Airfix Model Soldiers

Sunday , 11, March 2018 4 Comments

Some years back, my mom had to get new insulation for the attic. She found some items of mine including some toys. One prized batch were the Marx dinosaurs. Another batch were boxes of Airfix army men. I grew up with Marx toys, their main factory was right here in Erie, PA. Among their toys were dinosaur sets, Vikings, medieval knights etc. I don’t remember the Viking figurines but do remember some big cave man that were six inches high.

 

Airfix made these little figurines made of plastic that came in rectangular boxes with blue edges. WWII predominated though I had the U.S. Cavalry, French Foreign Legion, and some Napoleonic sets. They were generally found in Five & Dime stores though Sears also carried them in the toy section back in the early 70s. I was about 10 or 11 when I got the Roman set that included a chariot!!! The problem is I had no one for the Romans to fight (other than dinosaurs). A year later, I saw the Ancient Britons box at Sears and got it immediately. That included two chariots! Back then, I took the side of the Romans not realizing the Welsh portion of my ancestry were fighting those Romans. From a Robert E. Howard fan perspective, these toys are great. You can recreate the battle from “Kings of the Night” right down to the chariot riding Britons. I have done some searching on the internet on the old Airfix box sets to see how many were made. There was a Robin Hood set and a Sheriff of Nottingham set. A generic middle ages soldiers was made but no Vikings, Normans, Saxons, or even ancient Greeks and Persians. There were castles or forts for some of the sets which I don’t remember seeing.

 

 

 

 

 

 

A search on E-bay found the old Marx viking molds ended up in Mexico and the toy Vikings are available. It got me thinking Paradox/Cabinet should make a deal with some toy maker and produce bags or boxes of toy soldiers based on the Hyborian Age. They could do Aquilonians, Stygians, Shemite Asshuri, Black Isle Corsairs, Nordheimer, Hyrkanian cavalry. They could even have a Battle of the Shamla Pass kit. Think of all the fun the little kiddies could have with Cimmerians and Picts plundering the cities of the Hyborian Age just like in the essay “The Hyborian Age.” A bag of Hyborian “army men” could create a Howard fan a few years later.

4 Comments
  • Tom Barber says:

    Morgan –

    Ive lost your email address.

    Tom

  • D.M. Ritzlin says:

    That’s some amazing artwork on the covers of the Romans and Britons boxes.

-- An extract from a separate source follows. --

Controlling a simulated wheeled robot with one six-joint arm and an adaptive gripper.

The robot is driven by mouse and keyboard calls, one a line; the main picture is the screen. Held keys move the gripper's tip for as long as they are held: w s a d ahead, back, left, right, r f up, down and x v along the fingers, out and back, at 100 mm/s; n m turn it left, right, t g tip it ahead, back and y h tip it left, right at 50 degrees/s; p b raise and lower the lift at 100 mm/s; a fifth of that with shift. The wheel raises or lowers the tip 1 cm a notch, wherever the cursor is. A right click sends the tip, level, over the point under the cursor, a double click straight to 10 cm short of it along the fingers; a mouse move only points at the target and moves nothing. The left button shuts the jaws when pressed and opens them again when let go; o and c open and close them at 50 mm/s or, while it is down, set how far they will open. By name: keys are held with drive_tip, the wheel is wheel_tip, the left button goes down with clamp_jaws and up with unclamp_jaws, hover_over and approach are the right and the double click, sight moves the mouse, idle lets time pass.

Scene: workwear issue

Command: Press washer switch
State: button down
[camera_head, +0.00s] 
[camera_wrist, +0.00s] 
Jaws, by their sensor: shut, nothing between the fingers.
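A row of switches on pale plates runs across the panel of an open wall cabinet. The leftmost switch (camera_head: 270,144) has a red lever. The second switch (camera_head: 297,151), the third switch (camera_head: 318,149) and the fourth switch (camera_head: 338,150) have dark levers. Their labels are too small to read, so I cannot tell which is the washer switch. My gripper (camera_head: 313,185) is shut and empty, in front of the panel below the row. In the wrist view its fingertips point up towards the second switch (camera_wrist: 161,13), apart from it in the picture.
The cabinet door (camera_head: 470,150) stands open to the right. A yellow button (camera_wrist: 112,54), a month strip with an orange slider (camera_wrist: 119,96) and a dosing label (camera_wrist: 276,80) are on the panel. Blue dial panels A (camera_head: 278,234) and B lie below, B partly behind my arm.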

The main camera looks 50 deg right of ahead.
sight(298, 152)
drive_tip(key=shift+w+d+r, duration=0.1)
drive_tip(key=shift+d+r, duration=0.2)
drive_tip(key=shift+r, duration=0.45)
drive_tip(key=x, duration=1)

    Also, Romans fighting dinosaurs could be cool.

  • Jon Jackson says:

    My dad used to run HO model trains back in the day. For some reason his generation loved trains in a way I couldn’t understand when I was a kid. Looking back, I think it has something to do with the “Two words: Sput-nik. Once the astronauts went up, children only wanted to play with space toys,” quote from Toy Story 2.

    Not that it hadn’t been going on long before the Space Race (as has been documented well in this blog), but Sputnik represented a real watershed moment for our collective mythology. When we left the concept of rugged individualism for that of collectivism. The cowboy was the myth of the rugged individualist. Globalism is really just another signpost in this journey.

    All that to say that maybe making a deal with a toy company isn’t the answer because they will just ship the work somewhere else. Maybe the real answer is to make them ourselves. Why not start a small company making these kinds of models? 3D printing and the Maker Movement movement are components of an individualist movement I don’t think we’ve seen in a generation.

    Sure it’s a small thing, but all change starts with small things.

    I swear, this comment did not start out as some inane rant.

  • Red 32 says:

    A few words from a grizzled old gamer. Airfix sets were a gateway to historical miniatures gaming. The line eventually added some good War of Independence figures, which could be painted to be any 18th century army. The French and British Napoleonic figures could be adapted to be almost any Napoleonic force, and for the Texans among us, could become Mexicans to fight remodeled Civil War confederates at the Alamo.

    I turned Airfix French Cuirassiers into AWI Dragoons, Austrian Napoleonic Dragoons and Cuirassiers, and in one notable job, a set of French Imperial Lancers of the Guard.

    The price advantage over lead figures at the time was enormous. Later on, other companies got into it, such as Revell and HaT; some of their products are still out there, just google it. Also, check the Historical Miniatures Gaming Society. You might want to join in.